RE: uncollected stories


Subject: RE: uncollected stories
From: Paul Kennedy (kennedyp@toronto.cbc.ca)
Date: Sat Mar 31 2001 - 15:17:15 GMT


Department of TRUE CONFESSIONS (& Stream-of-Consciousness Ramblings
concerning the effects of new technologies on literacy)

This first confession may result in my summary extradition from the
bananafishbowl. In my filing cabinet, I've got hard copies of ALL the
uncollected stories. Stored somewhere in the hard drive of this computer
are an infinitely confusing collection of zeros and ones (Mattis will likely
tell me that this misinformed understanding of programming language is
positively pre-Cambrian....) are cyberfiles of exactly the same stories.
Ahem. I confess that I've not yet found the time to read them--either from
the printed page, or from my 'puter screen. To be honest, I probably could
have found the time. I just couldn't find the urge.

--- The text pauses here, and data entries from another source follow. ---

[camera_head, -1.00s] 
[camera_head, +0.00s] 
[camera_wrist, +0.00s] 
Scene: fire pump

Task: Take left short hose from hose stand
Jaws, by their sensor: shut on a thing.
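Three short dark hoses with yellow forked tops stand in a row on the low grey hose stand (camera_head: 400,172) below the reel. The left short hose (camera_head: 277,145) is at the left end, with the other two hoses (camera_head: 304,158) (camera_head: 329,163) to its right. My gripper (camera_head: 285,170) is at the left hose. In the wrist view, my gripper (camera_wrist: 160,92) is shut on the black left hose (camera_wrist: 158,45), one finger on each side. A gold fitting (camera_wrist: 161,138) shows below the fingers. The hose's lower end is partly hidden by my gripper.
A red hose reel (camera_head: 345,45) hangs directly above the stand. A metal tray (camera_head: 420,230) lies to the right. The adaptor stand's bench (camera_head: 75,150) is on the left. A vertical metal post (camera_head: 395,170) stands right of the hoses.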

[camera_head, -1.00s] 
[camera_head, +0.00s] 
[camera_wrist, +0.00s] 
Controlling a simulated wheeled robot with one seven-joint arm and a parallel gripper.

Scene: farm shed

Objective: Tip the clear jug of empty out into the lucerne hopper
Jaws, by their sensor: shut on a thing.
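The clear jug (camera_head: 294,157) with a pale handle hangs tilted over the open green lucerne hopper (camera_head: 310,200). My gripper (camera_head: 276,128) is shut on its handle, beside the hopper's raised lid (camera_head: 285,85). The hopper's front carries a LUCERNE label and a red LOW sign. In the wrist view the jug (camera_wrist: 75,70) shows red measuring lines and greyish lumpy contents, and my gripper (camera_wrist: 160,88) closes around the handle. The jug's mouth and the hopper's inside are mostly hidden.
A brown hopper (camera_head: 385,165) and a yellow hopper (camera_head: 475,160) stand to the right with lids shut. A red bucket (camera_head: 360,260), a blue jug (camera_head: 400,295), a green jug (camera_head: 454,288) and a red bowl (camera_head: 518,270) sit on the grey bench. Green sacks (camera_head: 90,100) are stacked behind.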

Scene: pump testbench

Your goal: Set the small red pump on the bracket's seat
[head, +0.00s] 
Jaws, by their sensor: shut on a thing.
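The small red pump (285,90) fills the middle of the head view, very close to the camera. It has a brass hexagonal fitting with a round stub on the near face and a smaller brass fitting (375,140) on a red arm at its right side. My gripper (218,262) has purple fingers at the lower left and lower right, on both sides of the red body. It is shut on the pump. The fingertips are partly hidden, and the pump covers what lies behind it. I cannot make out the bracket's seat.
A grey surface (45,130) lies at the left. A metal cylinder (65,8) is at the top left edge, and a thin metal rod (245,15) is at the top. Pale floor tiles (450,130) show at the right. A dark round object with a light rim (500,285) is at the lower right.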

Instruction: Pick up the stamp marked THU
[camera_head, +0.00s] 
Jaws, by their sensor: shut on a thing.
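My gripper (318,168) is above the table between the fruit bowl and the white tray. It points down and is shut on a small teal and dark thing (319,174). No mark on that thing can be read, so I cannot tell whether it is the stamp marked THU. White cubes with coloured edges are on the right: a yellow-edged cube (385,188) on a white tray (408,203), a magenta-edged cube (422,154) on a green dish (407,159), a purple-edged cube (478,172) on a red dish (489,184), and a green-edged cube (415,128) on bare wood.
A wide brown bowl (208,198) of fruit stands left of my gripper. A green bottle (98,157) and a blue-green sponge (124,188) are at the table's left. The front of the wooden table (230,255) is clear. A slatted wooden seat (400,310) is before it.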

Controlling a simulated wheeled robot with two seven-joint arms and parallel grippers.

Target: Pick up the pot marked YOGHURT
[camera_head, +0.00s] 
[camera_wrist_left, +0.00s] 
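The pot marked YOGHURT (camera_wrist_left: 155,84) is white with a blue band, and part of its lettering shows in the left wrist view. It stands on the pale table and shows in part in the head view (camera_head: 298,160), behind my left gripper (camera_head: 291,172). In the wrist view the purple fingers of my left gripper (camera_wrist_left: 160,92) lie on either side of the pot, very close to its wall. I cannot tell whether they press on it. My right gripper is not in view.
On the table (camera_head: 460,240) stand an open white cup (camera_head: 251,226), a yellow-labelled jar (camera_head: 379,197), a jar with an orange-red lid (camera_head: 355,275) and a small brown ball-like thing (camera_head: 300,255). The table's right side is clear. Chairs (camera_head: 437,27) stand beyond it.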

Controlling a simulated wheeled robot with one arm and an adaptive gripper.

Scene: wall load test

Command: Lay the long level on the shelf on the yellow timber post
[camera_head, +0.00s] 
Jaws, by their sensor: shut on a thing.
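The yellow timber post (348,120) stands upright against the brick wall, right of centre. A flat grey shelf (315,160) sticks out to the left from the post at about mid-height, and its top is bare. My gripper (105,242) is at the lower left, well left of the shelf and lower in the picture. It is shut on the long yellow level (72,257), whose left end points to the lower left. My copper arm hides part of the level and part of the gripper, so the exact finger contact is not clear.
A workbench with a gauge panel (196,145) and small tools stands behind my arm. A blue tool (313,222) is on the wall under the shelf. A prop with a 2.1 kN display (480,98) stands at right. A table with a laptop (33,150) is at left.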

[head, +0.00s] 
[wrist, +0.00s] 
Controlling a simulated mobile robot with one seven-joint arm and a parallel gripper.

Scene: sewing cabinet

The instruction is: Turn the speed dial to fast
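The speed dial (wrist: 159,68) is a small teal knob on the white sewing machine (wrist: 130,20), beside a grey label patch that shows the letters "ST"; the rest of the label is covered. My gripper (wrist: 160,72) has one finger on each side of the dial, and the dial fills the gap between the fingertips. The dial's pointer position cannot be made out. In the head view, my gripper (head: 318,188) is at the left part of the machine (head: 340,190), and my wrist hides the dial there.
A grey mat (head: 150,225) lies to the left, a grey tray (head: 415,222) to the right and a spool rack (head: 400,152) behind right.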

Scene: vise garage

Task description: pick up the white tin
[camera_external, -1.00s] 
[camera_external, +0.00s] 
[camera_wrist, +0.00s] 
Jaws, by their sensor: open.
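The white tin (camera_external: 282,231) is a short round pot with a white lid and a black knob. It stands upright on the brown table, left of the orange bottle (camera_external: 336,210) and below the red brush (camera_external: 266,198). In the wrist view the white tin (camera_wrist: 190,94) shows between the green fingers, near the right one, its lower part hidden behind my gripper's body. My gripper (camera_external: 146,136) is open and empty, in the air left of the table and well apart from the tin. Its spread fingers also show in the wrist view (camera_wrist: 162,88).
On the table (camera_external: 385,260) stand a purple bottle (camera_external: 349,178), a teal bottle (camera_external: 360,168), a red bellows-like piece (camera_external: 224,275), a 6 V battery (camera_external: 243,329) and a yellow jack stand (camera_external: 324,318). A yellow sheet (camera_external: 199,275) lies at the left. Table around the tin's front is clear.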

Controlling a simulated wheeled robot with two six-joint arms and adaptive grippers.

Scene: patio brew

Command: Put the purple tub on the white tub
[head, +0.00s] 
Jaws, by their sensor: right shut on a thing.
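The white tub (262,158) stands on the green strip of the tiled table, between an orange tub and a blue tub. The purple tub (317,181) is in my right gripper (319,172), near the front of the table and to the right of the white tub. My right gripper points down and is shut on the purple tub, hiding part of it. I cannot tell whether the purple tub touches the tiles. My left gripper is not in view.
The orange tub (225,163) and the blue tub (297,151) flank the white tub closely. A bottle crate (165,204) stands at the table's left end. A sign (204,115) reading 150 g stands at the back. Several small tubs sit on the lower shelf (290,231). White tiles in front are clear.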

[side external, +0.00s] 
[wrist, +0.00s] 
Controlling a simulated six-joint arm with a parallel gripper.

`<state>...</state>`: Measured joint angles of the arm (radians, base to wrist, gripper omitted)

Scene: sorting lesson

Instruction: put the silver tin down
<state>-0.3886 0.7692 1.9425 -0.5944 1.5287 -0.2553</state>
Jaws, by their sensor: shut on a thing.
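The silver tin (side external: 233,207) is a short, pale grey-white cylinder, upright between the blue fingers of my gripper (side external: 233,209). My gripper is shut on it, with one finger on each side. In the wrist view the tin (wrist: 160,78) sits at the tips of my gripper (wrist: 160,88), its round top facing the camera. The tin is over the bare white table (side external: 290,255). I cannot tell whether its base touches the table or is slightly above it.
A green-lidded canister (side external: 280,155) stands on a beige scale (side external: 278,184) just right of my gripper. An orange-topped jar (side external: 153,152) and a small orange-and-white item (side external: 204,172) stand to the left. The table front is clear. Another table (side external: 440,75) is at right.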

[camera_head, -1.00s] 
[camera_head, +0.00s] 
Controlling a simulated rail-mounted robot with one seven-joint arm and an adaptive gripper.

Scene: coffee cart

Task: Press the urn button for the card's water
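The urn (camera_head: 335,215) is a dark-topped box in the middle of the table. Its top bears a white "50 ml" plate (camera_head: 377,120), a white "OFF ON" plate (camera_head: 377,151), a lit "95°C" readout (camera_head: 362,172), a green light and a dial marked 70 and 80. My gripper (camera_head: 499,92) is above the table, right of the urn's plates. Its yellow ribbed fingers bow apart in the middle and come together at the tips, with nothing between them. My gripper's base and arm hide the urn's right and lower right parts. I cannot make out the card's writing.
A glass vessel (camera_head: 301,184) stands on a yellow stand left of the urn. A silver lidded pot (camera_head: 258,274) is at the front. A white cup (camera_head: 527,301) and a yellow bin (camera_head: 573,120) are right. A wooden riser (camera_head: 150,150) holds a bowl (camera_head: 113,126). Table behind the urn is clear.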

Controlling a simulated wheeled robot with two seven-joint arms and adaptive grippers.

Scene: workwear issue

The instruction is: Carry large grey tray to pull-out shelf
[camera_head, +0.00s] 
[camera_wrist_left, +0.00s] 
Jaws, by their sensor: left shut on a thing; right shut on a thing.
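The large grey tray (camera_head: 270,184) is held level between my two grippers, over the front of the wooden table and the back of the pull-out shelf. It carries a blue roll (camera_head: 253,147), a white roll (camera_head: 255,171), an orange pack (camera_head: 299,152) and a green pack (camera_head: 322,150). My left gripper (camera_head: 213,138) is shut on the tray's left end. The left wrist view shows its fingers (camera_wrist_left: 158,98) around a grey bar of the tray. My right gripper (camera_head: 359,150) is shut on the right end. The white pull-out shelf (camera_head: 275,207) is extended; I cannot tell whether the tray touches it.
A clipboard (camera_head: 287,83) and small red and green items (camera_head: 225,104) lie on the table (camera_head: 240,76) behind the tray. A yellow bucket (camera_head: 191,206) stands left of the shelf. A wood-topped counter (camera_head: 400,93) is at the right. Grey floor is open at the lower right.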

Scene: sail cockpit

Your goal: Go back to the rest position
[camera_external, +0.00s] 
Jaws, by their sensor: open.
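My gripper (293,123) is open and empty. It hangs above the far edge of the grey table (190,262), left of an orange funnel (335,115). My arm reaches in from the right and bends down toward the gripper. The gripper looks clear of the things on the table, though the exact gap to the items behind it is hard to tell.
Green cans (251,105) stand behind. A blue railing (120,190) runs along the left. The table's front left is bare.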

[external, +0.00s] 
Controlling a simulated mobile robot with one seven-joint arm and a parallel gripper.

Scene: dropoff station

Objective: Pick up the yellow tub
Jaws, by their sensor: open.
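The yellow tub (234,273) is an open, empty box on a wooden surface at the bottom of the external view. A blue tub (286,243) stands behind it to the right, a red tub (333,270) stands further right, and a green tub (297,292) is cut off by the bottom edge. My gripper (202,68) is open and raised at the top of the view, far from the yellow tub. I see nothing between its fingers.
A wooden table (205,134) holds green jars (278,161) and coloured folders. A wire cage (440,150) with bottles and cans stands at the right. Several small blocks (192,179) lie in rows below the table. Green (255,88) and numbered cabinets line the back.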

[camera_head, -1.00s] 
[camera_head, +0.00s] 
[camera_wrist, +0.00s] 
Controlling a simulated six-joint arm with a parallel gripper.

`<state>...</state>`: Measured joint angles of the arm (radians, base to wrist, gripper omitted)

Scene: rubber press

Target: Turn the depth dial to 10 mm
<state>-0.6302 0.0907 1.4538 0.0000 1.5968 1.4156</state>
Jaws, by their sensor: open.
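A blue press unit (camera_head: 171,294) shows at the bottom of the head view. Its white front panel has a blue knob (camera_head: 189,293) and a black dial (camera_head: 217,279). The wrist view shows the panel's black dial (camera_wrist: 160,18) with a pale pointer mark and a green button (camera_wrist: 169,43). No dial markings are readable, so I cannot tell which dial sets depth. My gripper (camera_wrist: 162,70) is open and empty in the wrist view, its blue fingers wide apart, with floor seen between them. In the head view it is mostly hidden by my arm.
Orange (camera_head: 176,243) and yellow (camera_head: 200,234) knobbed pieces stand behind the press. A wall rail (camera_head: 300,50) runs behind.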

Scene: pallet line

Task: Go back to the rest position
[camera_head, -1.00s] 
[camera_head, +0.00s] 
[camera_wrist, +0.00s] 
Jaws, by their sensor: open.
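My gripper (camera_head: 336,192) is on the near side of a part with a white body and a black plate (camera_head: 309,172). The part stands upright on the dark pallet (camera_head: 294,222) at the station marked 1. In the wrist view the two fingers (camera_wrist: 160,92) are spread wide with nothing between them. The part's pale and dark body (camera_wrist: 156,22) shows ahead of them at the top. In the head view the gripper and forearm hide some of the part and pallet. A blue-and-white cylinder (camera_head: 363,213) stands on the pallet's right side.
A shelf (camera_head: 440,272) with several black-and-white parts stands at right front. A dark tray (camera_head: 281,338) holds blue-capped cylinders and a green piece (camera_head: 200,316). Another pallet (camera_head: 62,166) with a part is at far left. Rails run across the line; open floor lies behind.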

(In fact, I seem to remember expressing this dilemma openly in the
bananafishbowl, and wondering aloud whether I'd do better to read "An Ocean
Full of Bowling Balls" or re-read "The Death of Ivan Illych".... Scottie
suggested the latter. He was right.)

Actually, to confess the absolute truth, I did read some of the uncollected
stories many years ago, in bound copies of the magazines within which they
were originally printed. (Will's right about what these sometimes
unexpected journals--Good Housekeeping, Cosmo, and Mademoiselle, to name
just three--reveal about Jerry.... Maybe this is REALLY where we ought to
start looking when we want to get a grip on JDS and "women".... But I
digress.) A few of them I really liked. Others didn't do much for me at
all. Then I read "Hapworth"--sitting, cross-legged, four floors below
ground, in a dusty library stacks. That was the night that I decided I
never had to read anything about the Glass family ever again. But I cherish
the memory almost sensually. The smells, and the textures.... Isn't it
interesting that I can remember almost nothing about the story, aside from
some sort of spirtual/intellectual hypoglycaemic reaction in the pit of my
stomach?)

Ultimately, it's hard to get depressed about the effect of computer
technology on the way we lead our lives. Once it was said that movies would
destroy the theatre. Then television was going to wipe out the cinema...
Books aren't going to disappear. I'm not certain that lying on a couch
flipping pages is any 'healthier' than sitting for hours on end and staring
into a cathode tube. But I do know that the cathode tube makes it possible
for me to connect whenever I want with friends as diverse as Scottie and
Suzanne--neither of whom would ever have entered my consciousness without it.

So, here's to BOOKS!.... And here's to the INTERNET!.... And here's my vote
for re-reading "Catcher" when you're old enough to have a more mature
understanding of characters like Ol' Spencer, and Mr. Antolini, or even Horwitz.